Given request:
Each line from the one containing "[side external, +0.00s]" through the end of the listing below must be copied exactly; pictures are excluded.

Given information:

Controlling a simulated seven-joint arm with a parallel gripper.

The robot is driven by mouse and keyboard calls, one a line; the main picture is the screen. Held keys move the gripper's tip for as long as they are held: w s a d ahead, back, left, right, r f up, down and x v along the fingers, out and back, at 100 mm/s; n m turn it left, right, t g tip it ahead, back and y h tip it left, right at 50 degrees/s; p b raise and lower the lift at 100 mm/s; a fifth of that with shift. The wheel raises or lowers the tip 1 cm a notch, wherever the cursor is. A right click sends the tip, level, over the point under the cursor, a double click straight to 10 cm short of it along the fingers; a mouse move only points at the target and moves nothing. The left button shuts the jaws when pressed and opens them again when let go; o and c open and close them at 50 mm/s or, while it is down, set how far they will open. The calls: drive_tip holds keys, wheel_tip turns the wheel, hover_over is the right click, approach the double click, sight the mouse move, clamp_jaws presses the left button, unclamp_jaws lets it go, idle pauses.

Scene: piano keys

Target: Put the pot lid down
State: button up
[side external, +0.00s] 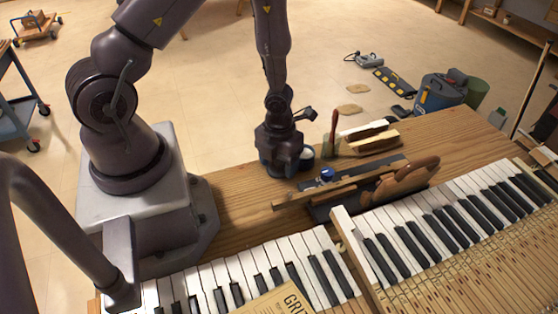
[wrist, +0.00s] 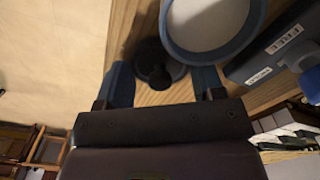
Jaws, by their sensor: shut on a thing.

Task answer:
[side external, +0.00s] 
[wrist, +0.00s] 
Jaws, by their sensor: shut on a thing.

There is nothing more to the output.